▸ **Short exercise**:
Starting at the line with "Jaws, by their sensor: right" and stopping at the line with "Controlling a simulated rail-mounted", repeat each line exactly. Include both and omit the rest.

Robot episode records
>>>>>

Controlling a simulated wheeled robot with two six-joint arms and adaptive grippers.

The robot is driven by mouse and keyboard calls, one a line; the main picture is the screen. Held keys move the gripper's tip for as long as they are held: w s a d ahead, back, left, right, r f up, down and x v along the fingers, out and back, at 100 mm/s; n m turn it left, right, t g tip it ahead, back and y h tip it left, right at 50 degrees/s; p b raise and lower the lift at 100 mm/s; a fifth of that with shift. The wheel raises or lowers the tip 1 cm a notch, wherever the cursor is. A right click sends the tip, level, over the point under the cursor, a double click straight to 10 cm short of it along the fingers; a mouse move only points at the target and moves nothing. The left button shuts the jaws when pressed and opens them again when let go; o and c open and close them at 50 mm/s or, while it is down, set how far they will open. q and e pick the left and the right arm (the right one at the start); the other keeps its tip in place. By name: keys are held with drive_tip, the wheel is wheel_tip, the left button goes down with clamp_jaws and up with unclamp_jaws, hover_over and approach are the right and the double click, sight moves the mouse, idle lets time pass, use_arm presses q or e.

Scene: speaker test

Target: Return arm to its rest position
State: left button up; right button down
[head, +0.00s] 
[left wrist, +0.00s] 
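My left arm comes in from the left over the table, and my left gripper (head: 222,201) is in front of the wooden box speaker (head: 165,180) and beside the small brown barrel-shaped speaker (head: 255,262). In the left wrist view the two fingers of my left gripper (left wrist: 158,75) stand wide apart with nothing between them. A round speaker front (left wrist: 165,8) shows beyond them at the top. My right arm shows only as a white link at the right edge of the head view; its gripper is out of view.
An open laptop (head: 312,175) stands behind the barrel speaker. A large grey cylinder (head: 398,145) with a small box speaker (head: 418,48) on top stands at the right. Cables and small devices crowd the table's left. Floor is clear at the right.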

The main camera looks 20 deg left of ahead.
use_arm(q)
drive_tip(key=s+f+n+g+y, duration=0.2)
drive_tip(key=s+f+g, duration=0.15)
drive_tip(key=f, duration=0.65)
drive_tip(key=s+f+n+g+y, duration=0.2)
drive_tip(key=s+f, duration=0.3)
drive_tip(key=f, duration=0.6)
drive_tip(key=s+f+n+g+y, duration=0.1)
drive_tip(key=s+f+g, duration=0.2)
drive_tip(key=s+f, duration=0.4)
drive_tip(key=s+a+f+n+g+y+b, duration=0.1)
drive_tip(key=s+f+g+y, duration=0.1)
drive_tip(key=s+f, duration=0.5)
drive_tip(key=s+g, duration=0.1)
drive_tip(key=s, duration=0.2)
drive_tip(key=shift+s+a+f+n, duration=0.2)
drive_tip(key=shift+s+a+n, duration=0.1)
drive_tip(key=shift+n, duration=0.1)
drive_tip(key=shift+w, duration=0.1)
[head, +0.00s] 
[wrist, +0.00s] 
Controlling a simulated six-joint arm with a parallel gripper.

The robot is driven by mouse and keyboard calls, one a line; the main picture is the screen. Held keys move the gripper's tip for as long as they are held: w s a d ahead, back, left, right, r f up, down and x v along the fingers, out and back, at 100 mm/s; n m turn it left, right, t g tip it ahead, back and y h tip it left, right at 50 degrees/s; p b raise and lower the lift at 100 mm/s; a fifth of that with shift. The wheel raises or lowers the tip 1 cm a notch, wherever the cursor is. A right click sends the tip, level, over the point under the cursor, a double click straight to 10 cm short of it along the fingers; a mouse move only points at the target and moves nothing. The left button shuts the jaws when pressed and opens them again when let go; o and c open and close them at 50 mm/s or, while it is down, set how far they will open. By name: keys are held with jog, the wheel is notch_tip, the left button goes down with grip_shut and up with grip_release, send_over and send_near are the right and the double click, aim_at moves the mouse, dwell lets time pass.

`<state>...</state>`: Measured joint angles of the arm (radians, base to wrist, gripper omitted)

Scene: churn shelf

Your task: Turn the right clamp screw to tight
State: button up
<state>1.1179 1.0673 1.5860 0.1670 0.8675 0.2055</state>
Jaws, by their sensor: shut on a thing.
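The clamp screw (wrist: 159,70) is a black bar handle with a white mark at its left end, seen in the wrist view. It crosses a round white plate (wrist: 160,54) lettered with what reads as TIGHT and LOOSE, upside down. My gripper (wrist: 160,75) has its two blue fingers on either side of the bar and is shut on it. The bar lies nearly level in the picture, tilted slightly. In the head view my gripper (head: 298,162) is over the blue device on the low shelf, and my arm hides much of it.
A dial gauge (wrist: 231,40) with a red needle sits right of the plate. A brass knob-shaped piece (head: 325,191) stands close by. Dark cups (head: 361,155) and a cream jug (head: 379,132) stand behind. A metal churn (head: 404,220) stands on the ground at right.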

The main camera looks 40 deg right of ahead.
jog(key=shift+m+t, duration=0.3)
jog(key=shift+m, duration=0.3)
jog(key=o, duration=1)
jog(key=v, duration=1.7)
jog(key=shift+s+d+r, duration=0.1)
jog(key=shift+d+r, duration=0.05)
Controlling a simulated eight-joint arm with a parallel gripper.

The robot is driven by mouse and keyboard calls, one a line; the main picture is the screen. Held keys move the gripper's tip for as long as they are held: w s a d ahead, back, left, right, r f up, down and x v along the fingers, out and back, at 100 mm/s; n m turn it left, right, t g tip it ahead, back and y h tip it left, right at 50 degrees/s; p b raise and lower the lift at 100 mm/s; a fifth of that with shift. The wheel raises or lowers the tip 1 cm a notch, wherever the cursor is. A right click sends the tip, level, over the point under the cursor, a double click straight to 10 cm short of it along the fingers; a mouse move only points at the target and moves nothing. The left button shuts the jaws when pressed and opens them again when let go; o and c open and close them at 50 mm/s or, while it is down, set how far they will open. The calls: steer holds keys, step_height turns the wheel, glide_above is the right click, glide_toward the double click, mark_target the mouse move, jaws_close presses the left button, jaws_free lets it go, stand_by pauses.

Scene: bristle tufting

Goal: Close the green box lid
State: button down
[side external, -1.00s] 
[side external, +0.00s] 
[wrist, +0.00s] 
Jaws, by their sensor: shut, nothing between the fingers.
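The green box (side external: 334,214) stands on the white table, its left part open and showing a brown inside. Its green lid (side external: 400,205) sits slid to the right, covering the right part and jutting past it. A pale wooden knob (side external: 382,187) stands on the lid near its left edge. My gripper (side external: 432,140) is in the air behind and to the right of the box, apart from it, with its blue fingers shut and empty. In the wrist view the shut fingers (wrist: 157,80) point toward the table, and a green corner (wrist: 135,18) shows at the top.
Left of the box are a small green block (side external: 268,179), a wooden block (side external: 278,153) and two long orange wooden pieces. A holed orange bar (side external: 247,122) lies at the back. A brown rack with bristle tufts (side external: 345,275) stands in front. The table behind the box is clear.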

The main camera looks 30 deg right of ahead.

<<<<<
>>>>>

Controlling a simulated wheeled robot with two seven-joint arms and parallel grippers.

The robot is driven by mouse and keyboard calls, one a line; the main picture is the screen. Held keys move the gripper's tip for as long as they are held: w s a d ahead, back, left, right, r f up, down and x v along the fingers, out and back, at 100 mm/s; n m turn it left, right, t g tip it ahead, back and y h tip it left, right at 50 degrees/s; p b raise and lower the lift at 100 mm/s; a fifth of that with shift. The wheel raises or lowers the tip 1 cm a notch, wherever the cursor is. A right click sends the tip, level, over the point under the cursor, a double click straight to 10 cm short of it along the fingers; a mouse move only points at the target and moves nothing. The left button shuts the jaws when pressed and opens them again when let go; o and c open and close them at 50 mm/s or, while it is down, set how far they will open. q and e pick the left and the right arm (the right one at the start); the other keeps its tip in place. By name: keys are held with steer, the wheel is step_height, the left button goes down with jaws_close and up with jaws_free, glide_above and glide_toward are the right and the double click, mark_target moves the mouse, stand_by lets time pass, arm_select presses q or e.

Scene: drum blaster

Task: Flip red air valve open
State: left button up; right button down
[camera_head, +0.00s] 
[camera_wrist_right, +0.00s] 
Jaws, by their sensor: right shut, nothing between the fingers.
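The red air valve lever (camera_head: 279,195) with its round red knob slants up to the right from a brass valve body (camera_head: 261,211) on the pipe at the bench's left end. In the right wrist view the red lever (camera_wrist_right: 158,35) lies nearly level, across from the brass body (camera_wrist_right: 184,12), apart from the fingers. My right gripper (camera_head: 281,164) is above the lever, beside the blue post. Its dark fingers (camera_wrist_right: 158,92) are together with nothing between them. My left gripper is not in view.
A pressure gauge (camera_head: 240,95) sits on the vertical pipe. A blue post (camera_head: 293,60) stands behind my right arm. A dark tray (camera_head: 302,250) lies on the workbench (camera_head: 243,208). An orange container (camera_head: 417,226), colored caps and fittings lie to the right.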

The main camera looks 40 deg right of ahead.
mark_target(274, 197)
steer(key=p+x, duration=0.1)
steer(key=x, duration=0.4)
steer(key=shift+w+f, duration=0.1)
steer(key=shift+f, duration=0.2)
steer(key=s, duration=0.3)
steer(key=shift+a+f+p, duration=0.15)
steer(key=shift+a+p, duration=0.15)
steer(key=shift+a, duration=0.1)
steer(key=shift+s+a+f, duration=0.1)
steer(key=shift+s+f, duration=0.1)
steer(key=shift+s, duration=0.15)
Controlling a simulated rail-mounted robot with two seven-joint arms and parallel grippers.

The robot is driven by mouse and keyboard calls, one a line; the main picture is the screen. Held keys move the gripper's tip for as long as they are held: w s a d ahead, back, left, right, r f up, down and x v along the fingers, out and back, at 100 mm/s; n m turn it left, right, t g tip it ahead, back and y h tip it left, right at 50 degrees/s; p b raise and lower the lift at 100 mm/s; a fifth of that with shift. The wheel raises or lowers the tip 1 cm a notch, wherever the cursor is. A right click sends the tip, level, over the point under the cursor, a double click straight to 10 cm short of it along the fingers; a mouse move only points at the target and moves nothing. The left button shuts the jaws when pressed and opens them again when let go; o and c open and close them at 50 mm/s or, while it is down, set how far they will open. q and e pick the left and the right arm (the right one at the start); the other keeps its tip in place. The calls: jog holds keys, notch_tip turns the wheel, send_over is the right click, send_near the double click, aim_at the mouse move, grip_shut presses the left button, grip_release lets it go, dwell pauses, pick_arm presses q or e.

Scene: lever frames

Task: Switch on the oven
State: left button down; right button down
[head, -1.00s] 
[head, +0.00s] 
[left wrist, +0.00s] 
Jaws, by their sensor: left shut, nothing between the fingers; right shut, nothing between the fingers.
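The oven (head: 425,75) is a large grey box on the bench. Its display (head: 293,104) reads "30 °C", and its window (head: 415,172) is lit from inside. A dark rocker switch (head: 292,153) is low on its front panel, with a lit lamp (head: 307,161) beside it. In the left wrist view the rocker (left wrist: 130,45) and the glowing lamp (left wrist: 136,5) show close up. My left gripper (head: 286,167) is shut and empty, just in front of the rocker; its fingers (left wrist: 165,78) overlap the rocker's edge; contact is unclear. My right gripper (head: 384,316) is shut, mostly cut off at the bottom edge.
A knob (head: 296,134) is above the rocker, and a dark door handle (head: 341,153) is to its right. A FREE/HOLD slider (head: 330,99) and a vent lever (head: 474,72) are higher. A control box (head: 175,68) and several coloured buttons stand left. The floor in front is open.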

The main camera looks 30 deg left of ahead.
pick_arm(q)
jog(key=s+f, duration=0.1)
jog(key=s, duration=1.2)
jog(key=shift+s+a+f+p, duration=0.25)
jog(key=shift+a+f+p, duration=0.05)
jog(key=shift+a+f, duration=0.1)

<<<<<
>>>>>

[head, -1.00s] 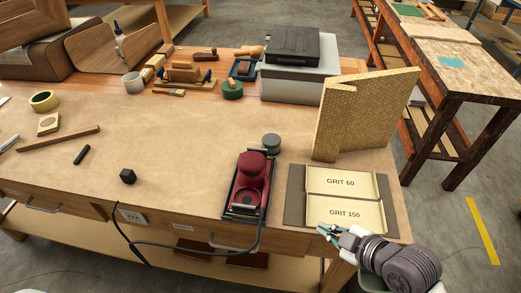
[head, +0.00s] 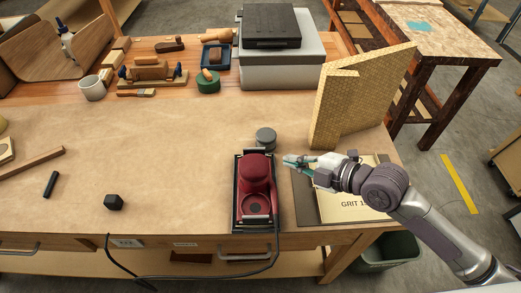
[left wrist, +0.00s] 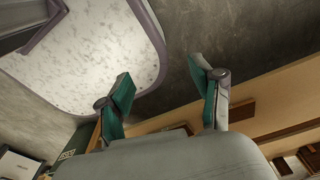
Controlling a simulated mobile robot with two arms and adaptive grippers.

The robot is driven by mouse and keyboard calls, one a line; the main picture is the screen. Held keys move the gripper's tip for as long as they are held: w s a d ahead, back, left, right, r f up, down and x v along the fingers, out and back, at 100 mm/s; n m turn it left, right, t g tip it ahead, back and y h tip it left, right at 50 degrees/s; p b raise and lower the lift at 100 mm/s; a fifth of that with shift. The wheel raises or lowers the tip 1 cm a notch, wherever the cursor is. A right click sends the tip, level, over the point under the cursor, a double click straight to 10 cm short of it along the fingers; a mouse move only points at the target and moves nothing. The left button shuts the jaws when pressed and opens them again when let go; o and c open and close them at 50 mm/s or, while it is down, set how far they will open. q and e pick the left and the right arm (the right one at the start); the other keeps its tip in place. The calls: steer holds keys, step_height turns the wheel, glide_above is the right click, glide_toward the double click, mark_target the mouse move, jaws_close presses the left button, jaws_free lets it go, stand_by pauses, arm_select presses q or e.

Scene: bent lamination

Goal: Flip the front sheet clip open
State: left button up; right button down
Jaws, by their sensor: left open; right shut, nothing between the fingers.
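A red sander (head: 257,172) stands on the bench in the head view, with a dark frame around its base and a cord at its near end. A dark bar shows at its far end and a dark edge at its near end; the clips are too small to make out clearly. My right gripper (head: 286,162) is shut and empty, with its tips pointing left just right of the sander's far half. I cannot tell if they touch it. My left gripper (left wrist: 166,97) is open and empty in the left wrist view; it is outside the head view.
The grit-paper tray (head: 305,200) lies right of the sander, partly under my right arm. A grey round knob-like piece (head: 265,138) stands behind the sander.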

<<<<<

▸ **Expected answer**:
Jaws, by their sensor: right shut, nothing between the fingers.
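The red air valve lever (camera_head: 279,195) with its round red knob slants up to the right from a brass valve body (camera_head: 261,211) on the pipe at the bench's left end. In the right wrist view the red lever (camera_wrist_right: 158,35) lies nearly level, across from the brass body (camera_wrist_right: 184,12), apart from the fingers. My right gripper (camera_head: 281,164) is above the lever, beside the blue post. Its dark fingers (camera_wrist_right: 158,92) are together with nothing between them. My left gripper is not in view.
A pressure gauge (camera_head: 240,95) sits on the vertical pipe. A blue post (camera_head: 293,60) stands behind my right arm. A dark tray (camera_head: 302,250) lies on the workbench (camera_head: 243,208). An orange container (camera_head: 417,226), colored caps and fittings lie to the right.

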The main camera looks 40 deg right of ahead.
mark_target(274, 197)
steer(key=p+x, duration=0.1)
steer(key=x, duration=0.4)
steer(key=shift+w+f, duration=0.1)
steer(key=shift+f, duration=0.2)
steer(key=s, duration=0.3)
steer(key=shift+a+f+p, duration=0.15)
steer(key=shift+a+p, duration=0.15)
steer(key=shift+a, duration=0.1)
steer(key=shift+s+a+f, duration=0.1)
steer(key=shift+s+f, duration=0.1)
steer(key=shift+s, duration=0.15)
Controlling a simulated rail-mounted robot with two seven-joint arms and parallel grippers.

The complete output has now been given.